Der Zweikampf zwischen dem Staatsschauspiel und den Kammerspielen gehört zum Münchner Theaterleben wie der Genius zum Locus. Oder wie der David zum Goliath.

Der Zweikampf zwischen dem Staatsschauspiel und den Kammerspielen gehört zum Münchner Theaterleben wie der Genius zum Locus. Oder wie der David zum Goliath. Denn die letzten drei Jahrzehnte dominierten die kleineren (städtischen) Kammerspiele allemal die Bayerische Staatsbühne, welche man nach ihrem großen Haus meist Residenztheater nennt. Das Resi liegt tatsächlich nur einen Steinwurf von den Kammerspielen entfernt und hatte mit seinen letzten Intendanten (Meisel, Beelitz, Witt) nur immer halbwegs Glück. Ganzwegs gehörte man zur besseren Mittelklasse und machte, gut besucht und gut betucht, wenig Aufsehen. Einmal allerdings sorgte ein Resi-Chef für Rabatz: Als Herbert Achternbusch seinen komischen, grausigen (Au)"Gust" mit einem anarchisch fantastischen Sepp Bierbichler inszenierte, hat das die CSU so erschreckt, dass der Theaterdirektor sein Amt bald wieder los war. Er hieß Frank Baumbauer.

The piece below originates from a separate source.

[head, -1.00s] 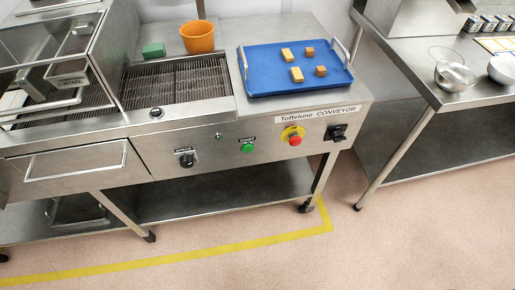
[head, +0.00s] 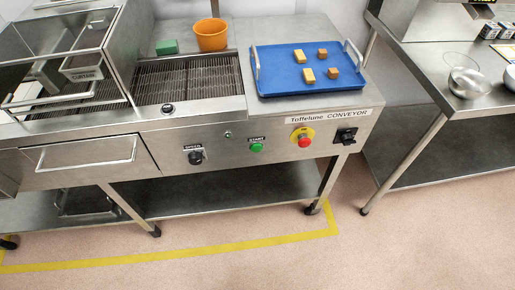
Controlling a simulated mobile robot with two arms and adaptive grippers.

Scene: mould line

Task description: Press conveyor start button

Im selben Sommer 1983, als der junge F.B. im Resi begann, wurde in den Kammerspielen der bisherige Oberspielleiter Dieter Dorn, zuvor Regisseur am Berliner Schillertheater, zum Intendanten gewählt. In seinen fast zwanzig Amtsjahren waren die Kammerspiele dann oft das beste und auf jeden Fall das bestbesuchte Stadttheater. Jetzt wechselt Dorn, mit dem einst Berlins Kultursenator Radunski über die Langhoff-Nachfolge am Deutschen Theater wie die Jungfrau übers Kinderkriegen verhandelt hatte, ans Residenztheater: weil Münchens Ex-Kulturdezernent Nida-Rümelin die Dorn-Ära nicht zur Ewigkeit werden lassen wollte und Baumbauer, der zuletzt in Hamburg Deutschlands erfolgreichster Theaterdirektor war, an die Kammerspiele holte. Also wird das Duell B. - D. zur spannendsten Premiere der kommenden Saison.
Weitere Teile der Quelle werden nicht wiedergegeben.